Army moving quickly to get smart phones to warfighters

MACE program taking commercial technology and modifying it to make it more secure and rugged. The Army is asking for vendor ideas on how to do this and what apps...

By Scott Carr
Reporter
Federal News Radio

The Army is encouraging soldiers to develop their own apps for the battlefield. But the service isn’t looking to reinvent the wheel. Warfighters could have modified smart phones within a year. Army officials said that’s a goal of the Multi-Access Communications Extender (MACE) program. The Army is working to take advantage of the developments in smart phone technology from the private sector.

Army officials have been interested in adapting smart phone technology for the battlefield for years. Tony Fiuza, the associate director for technology for the Army Research, Development and Engineering Command‘s communications-electronics center (RDECOM SERDEC) said during a DoD bloggers roundtable last week, that MACE modifies existing commercial communications infrastructures in order to get customized smart phone apps into the hands of soldiers.

“This is a huge challenge in that we have a security challenge for the communications network and the devices themselves,” Fiuza said. “There is also an architectural issue that we’re working; how to download applications from a central site, like an app store, down to the cell phones.”

There is a separate effort going on within another SERDEC directorate to develop applications for the devices, he said.

To keep things moving in the development process, a single proprietary provider is not part of their plan. Fiuza said the Army essentially wants to make itself the provider – leveraging existing commercial technology to simplify the process and reduce cost, instead of developing a new kind of phone.
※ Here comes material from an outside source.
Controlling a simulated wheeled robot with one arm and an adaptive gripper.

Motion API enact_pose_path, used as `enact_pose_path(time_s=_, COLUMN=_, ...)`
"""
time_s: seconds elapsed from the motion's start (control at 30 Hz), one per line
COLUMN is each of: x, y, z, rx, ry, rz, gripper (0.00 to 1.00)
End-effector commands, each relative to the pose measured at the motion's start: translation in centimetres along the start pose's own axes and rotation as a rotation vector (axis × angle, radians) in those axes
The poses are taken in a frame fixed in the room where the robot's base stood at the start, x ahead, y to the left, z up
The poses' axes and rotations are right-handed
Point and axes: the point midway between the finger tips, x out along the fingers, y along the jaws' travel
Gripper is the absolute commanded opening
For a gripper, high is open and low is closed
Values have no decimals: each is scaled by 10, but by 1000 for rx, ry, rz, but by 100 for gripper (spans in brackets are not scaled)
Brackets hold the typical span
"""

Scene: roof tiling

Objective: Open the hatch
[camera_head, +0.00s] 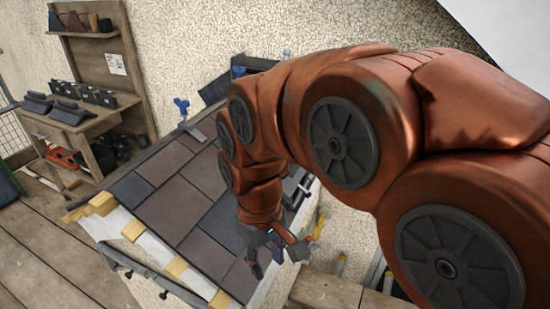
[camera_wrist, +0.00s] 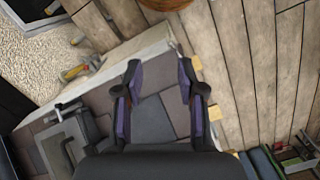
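A grey metal panel with a bent handle, which looks like the hatch (camera_wrist: 82,142), lies on the roof at the lower left of the wrist view. Its cover looks flat, but I cannot tell for sure whether it is shut. In the head view my arm hides most of that area. My gripper (camera_wrist: 160,80) is open and empty, its two dark fingers with purple pads spread above the slate tiles (camera_wrist: 153,122), to the right of the panel and apart from it. In the head view the gripper (camera_head: 266,258) is low over the near end of the tiled roof.
Yellow wooden blocks (camera_head: 134,230) line the roof's left edge. A workbench (camera_head: 70,122) with dark tiles stands at the back left. A yellow-handled tool (camera_wrist: 80,70) lies near the roof's edge. A blue clamp-like thing (camera_head: 181,106) is at the far edge. Plank floor surrounds the roof.

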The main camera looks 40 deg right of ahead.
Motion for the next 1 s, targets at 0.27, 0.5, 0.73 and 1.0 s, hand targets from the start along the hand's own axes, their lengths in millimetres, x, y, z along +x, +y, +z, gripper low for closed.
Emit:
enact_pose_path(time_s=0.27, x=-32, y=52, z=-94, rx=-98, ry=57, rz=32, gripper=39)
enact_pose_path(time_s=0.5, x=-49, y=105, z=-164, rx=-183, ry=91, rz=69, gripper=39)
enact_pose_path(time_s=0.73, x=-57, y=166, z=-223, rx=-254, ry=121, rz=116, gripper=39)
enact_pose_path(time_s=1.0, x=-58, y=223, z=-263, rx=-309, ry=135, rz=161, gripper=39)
Instead, the Army will use commercial smart phones and modify them to make them more rugged and secure.

The Army has put out a request for information for smart phone providers to offer ideas on how they could participate.

In creating a tactical network, he said the hope is that researchers will be able to demonstrate smart-phone capability on a network tied to a mobile network that’s tied to a military backbone by fall 2011.

“So, we’re saying let’s develop an application and standard interfaces, so that a large cell base-station manufacturer can bring a downsized base station down to the battlefield, and it will interoperate with other base stations of other manufacturers and interoperate with our own military-secure networks,” he said.

MACE is a three-year start-up program, but Fiuza said it’s not going anywhere.

The plan is to keep MACE around as an evolving technology, even as changes happen within the wireless industry. Fiuza said, for example, they’ll probably initially focus on 3G technology. That will be used as a baseline.

“Then as the commercial side evolves to [Long Term Evolution] , which is a 4G version, which is a very different technology, let’s try and pull that in to what we’re doing in MACE, evolve MACE, and bring that in quickly,” he said. “It’s never going to go away. We’ll keep evolving… just like the commercial wireless industry does.”